I went to Cozumel and I was ready. The minute I got in the water and took that first stroke, I knew I was going to finish. I was so ecstatic to get off the bike that I completely forgot I still had to run a marathon. I was four miles in and I was like, shit, I have 22 miles to go!

Ovetta Sampson

When you run into town you can hear the announcer, the crowd cheering. On that last loop, it’s indescribable. It’s so much of a relief and a joyous feeling. Crossing that finish line and hearing “Ovetta Sampson, you are an Ironman” was the culmination of everything that I felt I deserved as a person who decided to commit to something special. I think everyone deserves that.

Once I became an Ironman, it was like people thought I was Oprah or something. They listened. It started as a personal thing, but it became a platform for me to help other people to reach their goals. That’s why I created Faith Inspired Triathlon Training [FITT], because I wanted other people to step up to experience what I experienced. So many women can do what I did; I’m not superhuman.

This is changing the face of what it is to be an athlete. [My student] Angela always says, “I saw you, a person who looks like me, doing something I wanted to do.” We have this nucleus of fitness on the south side of Chicago that’s just blowing up that no one talks about. There’s Men Run Deez Streets, Women Run the World, Black Girls Run, Major Taylor Cycling Club of Chicago. And it’s allowing people to tell their fear to go to hell.
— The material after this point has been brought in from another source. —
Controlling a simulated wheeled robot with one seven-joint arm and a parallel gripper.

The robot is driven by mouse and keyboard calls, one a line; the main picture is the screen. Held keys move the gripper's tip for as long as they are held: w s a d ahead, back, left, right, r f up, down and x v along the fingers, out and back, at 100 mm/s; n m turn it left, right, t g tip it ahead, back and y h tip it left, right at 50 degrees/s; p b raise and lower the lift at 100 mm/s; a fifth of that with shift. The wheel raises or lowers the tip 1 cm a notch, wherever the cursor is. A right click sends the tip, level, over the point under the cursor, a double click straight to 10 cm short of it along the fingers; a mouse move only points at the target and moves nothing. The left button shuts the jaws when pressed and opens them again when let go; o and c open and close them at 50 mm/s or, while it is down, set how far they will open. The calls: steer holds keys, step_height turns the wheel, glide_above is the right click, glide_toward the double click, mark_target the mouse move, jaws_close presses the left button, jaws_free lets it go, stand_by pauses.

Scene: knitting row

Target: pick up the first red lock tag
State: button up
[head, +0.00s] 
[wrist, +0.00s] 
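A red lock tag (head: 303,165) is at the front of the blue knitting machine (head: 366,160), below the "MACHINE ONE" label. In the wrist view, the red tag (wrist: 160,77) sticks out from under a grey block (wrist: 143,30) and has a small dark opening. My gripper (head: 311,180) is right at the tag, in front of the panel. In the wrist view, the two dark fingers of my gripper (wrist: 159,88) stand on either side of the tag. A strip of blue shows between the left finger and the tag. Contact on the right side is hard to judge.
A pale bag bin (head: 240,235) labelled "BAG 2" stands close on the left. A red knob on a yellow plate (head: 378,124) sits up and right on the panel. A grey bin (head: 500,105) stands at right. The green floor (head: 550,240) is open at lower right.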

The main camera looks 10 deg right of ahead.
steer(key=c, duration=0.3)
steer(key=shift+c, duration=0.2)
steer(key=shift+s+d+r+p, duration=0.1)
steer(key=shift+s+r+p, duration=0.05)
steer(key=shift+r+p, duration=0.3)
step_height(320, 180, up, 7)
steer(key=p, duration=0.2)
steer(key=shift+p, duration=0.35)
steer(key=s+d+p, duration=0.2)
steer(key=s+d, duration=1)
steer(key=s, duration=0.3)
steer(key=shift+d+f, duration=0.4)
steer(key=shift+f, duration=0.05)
Yesterday [November 23] was the culmination of 12 weeks of training for FITT’s first group of athletes. We took people who would not put their face in the water, who wouldn’t leave the shallow end, and they all did a tri yesterday, every single one of them. They were amazing. I’m so inspired by them. I wrote the program, but they built the team.

If I have to train everybody so we can do races together, I’m good with that. I built the program that I wanted, that I wish I’d had.